## [Aim]
Select and reproduce each line of the listing below that bears the string "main".

## [Extracted information]

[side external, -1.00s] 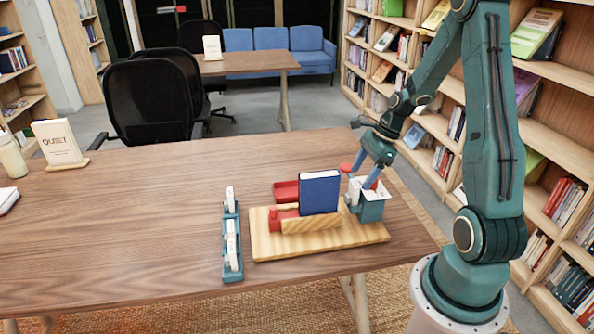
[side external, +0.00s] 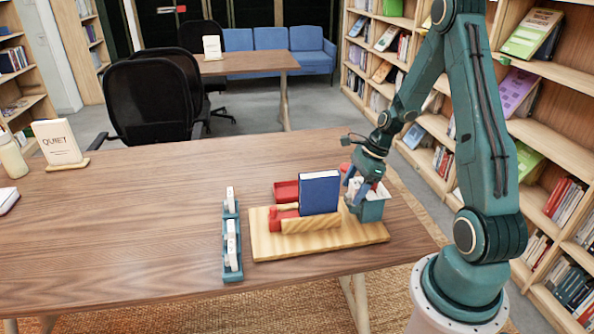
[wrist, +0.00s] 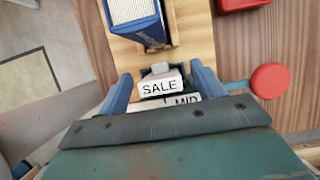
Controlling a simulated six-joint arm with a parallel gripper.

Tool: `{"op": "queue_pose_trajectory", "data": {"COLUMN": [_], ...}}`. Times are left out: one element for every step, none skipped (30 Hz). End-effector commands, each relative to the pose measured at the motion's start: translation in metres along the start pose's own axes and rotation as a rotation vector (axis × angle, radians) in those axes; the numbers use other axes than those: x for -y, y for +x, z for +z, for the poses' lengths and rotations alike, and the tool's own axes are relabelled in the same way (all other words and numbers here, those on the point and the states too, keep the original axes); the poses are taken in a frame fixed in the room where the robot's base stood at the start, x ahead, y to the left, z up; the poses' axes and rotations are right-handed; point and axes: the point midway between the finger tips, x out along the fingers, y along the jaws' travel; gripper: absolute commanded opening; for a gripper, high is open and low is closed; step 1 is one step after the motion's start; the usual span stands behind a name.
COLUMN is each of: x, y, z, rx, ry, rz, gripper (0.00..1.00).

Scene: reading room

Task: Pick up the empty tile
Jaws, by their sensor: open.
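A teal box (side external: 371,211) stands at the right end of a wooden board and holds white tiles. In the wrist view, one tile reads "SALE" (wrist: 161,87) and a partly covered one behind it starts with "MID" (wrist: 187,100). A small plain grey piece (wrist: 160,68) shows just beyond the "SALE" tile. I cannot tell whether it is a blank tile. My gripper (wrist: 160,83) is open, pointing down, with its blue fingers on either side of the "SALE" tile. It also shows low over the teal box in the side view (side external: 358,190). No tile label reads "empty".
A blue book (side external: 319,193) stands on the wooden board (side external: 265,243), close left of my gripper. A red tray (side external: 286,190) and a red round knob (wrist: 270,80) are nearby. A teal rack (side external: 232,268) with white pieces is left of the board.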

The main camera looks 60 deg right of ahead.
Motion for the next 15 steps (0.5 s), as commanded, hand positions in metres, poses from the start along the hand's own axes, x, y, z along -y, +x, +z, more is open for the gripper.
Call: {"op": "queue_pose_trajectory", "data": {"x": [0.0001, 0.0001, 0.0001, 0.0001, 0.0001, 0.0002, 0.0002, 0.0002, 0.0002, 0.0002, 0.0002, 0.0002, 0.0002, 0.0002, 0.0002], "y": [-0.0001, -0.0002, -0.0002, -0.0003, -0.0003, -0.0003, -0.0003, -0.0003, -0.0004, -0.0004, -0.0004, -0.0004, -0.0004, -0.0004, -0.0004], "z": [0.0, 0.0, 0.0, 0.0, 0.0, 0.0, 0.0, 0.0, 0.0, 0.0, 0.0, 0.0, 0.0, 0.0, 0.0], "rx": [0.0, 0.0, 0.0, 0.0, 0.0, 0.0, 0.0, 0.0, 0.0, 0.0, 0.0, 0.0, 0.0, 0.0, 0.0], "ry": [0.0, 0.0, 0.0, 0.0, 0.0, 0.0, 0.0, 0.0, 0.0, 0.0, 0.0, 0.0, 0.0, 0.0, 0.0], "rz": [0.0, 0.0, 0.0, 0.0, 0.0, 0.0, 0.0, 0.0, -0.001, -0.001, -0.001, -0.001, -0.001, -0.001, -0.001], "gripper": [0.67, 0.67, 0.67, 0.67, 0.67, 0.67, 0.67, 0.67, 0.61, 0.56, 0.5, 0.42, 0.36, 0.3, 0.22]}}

...

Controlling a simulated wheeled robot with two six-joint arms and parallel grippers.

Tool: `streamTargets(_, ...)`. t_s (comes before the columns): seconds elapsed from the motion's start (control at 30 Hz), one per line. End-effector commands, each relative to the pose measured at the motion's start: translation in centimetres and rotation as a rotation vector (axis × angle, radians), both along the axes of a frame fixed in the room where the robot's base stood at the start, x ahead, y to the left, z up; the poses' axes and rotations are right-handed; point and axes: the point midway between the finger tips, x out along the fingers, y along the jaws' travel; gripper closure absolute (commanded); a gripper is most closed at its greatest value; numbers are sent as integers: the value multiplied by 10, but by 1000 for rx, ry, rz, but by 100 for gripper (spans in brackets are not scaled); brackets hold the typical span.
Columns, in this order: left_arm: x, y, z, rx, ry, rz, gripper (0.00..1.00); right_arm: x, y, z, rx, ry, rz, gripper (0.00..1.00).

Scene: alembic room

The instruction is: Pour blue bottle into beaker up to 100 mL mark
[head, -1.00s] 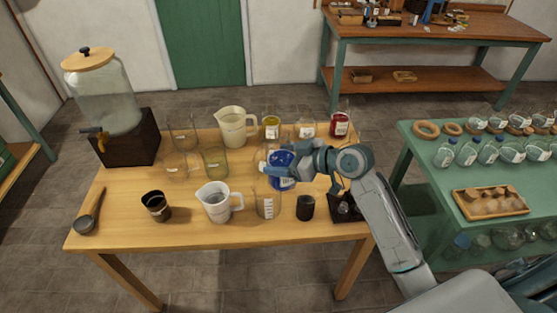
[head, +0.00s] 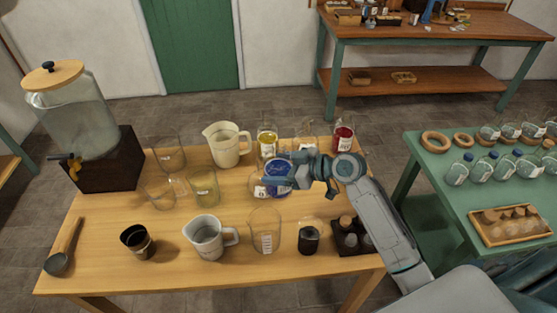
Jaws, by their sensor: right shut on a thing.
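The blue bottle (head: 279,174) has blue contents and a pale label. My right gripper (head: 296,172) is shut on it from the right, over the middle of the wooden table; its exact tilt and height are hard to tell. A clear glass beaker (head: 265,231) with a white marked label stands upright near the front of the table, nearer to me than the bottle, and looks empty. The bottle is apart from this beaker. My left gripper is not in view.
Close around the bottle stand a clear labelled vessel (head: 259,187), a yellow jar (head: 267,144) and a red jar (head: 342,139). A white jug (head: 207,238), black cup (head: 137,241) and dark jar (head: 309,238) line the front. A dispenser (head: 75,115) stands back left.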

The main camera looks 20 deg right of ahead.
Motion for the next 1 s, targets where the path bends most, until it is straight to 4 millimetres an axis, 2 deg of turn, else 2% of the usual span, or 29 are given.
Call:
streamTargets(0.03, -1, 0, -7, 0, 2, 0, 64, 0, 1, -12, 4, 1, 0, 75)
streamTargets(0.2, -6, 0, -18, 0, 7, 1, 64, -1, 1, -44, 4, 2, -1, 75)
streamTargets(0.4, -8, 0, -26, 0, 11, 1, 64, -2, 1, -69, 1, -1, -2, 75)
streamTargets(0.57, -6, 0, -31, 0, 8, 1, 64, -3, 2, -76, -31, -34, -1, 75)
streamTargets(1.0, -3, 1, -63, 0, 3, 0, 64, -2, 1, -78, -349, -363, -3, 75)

## [Solution for this exercise]
The main camera looks 60 deg right of ahead.
The main camera looks 20 deg right of ahead.

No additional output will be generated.